REQUIREMENTS → Give an exact transcription of every line, dropping the images.
——————
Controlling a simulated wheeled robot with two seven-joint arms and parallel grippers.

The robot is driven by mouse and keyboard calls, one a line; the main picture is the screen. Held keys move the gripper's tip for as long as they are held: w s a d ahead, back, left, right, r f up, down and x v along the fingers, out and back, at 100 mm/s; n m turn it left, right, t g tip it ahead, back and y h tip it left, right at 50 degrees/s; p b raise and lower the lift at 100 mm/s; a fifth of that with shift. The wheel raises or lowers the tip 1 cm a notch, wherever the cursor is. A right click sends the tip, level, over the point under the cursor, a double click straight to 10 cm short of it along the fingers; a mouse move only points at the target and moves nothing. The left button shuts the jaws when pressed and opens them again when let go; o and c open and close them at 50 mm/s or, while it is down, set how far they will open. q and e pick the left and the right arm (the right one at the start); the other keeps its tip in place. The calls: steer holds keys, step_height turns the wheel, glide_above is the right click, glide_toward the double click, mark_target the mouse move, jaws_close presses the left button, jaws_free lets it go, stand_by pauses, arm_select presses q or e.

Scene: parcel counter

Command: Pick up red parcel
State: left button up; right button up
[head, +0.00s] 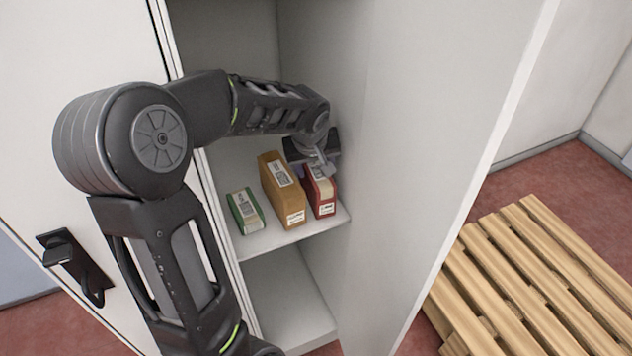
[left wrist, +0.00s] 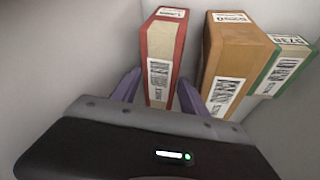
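The red parcel (head: 320,191), with a white label, stands on a cabinet shelf at the right of a row of parcels. My left gripper (head: 318,166) is at its top and back end in the head view. In the left wrist view the red parcel (left wrist: 162,50) stands between the two fingers of the left gripper (left wrist: 158,88), one on each side. The fingers look apart, with a small gap at the left one; contact at the right one is unclear. My right gripper is not in view.
A brown parcel (head: 282,190) stands close beside the red one, with a green parcel (head: 245,211) beyond it. Cabinet walls (head: 400,150) close in the shelf (head: 290,236) on the right and back. A wooden pallet (head: 540,270) lies on the floor at right.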

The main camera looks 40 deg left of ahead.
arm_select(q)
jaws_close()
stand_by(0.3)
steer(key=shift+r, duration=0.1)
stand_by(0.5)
——————
ANSWER IN FULL →
Controlling a simulated wheeled robot with two seven-joint arms and parallel grippers.

The robot is driven by mouse and keyboard calls, one a line; the main picture is the screen. Held keys move the gripper's tip for as long as they are held: w s a d ahead, back, left, right, r f up, down and x v along the fingers, out and back, at 100 mm/s; n m turn it left, right, t g tip it ahead, back and y h tip it left, right at 50 degrees/s; p b raise and lower the lift at 100 mm/s; a fifth of that with shift. The wheel raises or lowers the tip 1 cm a notch, wherever the cursor is. A right click sends the tip, level, over the point under the cursor, a double click straight to 10 cm short of it along the fingers; a mouse move only points at the target and moves nothing. The left button shuts the jaws when pressed and opens them again when let go; o and c open and close them at 50 mm/s or, while it is down, set how far they will open. q and e pick the left and the right arm (the right one at the start); the other keeps its tip in place. The calls: steer holds keys, step_height turns the wheel, glide_above is the right click, glide_toward the double click, mark_target the mouse move, jaws_close presses the left button, jaws_free lets it go, stand_by pauses, arm_select presses q or e.

Scene: parcel counter

Command: Pick up red parcel
State: left button up; right button up
[head, +0.00s] 
[left wrist, +0.00s] 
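The red parcel (head: 320,191), with a white label, stands on a cabinet shelf at the right of a row of parcels. My left gripper (head: 318,166) is at its top and back end in the head view. In the left wrist view the red parcel (left wrist: 162,50) stands between the two fingers of the left gripper (left wrist: 158,88), one on each side. The fingers look apart, with a small gap at the left one; contact at the right one is unclear. My right gripper is not in view.
A brown parcel (head: 282,190) stands close beside the red one, with a green parcel (head: 245,211) beyond it. Cabinet walls (head: 400,150) close in the shelf (head: 290,236) on the right and back. A wooden pallet (head: 540,270) lies on the floor at right.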

The main camera looks 40 deg left of ahead.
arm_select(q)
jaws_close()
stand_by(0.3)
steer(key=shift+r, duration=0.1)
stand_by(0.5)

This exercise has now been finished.